## Description of the task:
Your task is to return the span of lines beginning at the one with "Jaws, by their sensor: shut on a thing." and ending at the last line of the data, exactly as it stands.

## Source excerpt:
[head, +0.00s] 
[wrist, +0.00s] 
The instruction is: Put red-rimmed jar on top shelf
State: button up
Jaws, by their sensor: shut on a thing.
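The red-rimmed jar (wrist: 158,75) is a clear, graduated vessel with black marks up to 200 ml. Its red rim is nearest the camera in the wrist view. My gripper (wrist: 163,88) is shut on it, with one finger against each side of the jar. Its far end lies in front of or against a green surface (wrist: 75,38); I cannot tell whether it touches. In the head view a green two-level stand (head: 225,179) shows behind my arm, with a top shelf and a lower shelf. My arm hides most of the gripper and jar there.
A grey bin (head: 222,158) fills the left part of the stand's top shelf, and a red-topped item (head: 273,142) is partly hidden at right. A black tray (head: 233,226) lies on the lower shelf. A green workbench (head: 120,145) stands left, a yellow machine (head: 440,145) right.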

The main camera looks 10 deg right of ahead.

## Task solution:
Jaws, by their sensor: shut on a thing.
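The red-rimmed jar (wrist: 158,75) is a clear, graduated vessel with black marks up to 200 ml. Its red rim is nearest the camera in the wrist view. My gripper (wrist: 163,88) is shut on it, with one finger against each side of the jar. Its far end lies in front of or against a green surface (wrist: 75,38); I cannot tell whether it touches. In the head view a green two-level stand (head: 225,179) shows behind my arm, with a top shelf and a lower shelf. My arm hides most of the gripper and jar there.
A grey bin (head: 222,158) fills the left part of the stand's top shelf, and a red-topped item (head: 273,142) is partly hidden at right. A black tray (head: 233,226) lies on the lower shelf. A green workbench (head: 120,145) stands left, a yellow machine (head: 440,145) right.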

The main camera looks 10 deg right of ahead.

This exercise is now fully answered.